Task description:
Write the data below out exactly as it stands. Do not include the pictures.

Data shown:
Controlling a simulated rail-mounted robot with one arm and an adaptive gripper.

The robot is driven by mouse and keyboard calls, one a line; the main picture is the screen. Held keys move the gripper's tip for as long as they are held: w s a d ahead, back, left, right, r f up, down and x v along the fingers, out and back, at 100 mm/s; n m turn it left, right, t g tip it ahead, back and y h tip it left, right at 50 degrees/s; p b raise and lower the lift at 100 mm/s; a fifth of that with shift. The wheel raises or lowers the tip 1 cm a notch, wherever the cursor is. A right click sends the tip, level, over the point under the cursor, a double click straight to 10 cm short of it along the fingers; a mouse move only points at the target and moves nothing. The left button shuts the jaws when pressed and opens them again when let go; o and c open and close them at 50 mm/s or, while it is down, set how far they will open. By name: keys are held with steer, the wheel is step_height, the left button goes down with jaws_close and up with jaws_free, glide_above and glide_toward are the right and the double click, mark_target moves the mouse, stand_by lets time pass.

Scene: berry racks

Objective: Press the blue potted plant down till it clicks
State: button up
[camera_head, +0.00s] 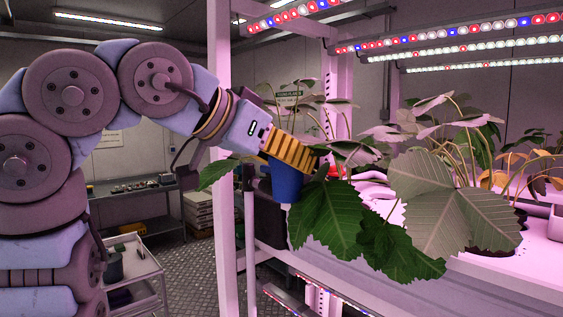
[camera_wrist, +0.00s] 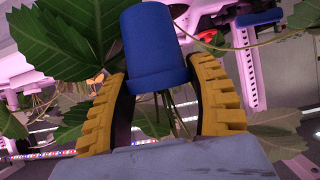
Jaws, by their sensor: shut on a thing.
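The blue pot (camera_head: 287,184) is held in the air at the left end of the rack, just below my gripper (camera_head: 292,152). The yellow ridged fingers are shut on it near its rim. In the wrist view the blue pot (camera_wrist: 158,50) lies between the two fingers (camera_wrist: 160,100), with its base toward the top of the picture. Stems show between the fingers. Large green leaves (camera_head: 330,215) spread beside the pot and hang down to the right. They overlap neighbouring foliage, so which leaves belong to this plant is partly unclear.
A white rack shelf (camera_head: 520,268) with several leafy plants (camera_head: 455,200) runs to the right. A white upright post (camera_head: 222,240) stands just left of the pot. Lit lamp bars (camera_head: 460,45) hang above. A trolley (camera_head: 135,275) stands at lower left.

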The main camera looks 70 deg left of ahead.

Answer in full:
Controlling a simulated rail-mounted robot with one arm and an adaptive gripper.

The robot is driven by mouse and keyboard calls, one a line; the main picture is the screen. Held keys move the gripper's tip for as long as they are held: w s a d ahead, back, left, right, r f up, down and x v along the fingers, out and back, at 100 mm/s; n m turn it left, right, t g tip it ahead, back and y h tip it left, right at 50 degrees/s; p b raise and lower the lift at 100 mm/s; a fifth of that with shift. The wheel raises or lowers the tip 1 cm a notch, wherever the cursor is. A right click sends the tip, level, over the point under the cursor, a double click straight to 10 cm short of it along the fingers; a mouse move only points at the target and moves nothing. The left button shuts the jaws when pressed and opens them again when let go; o and c open and close them at 50 mm/s or, while it is down, set how far they will open. By name: keys are held with steer, the wheel is step_height, the left button goes down with jaws_close and up with jaws_free, glide_above and glide_toward are the right and the double click, mark_target moves the mouse, stand_by lets time pass.

Scene: berry racks

Objective: Press the blue potted plant down till it clicks
State: button up
[camera_head, +0.00s] 
[camera_wrist, +0.00s] 
Jaws, by their sensor: shut on a thing.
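The blue pot (camera_head: 287,184) is held in the air at the left end of the rack, just below my gripper (camera_head: 292,152). The yellow ridged fingers are shut on it near its rim. In the wrist view the blue pot (camera_wrist: 158,50) lies between the two fingers (camera_wrist: 160,100), with its base toward the top of the picture. Stems show between the fingers. Large green leaves (camera_head: 330,215) spread beside the pot and hang down to the right. They overlap neighbouring foliage, so which leaves belong to this plant is partly unclear.
A white rack shelf (camera_head: 520,268) with several leafy plants (camera_head: 455,200) runs to the right. A white upright post (camera_head: 222,240) stands just left of the pot. Lit lamp bars (camera_head: 460,45) hang above. A trolley (camera_head: 135,275) stands at lower left.

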The main camera looks 70 deg left of ahead.

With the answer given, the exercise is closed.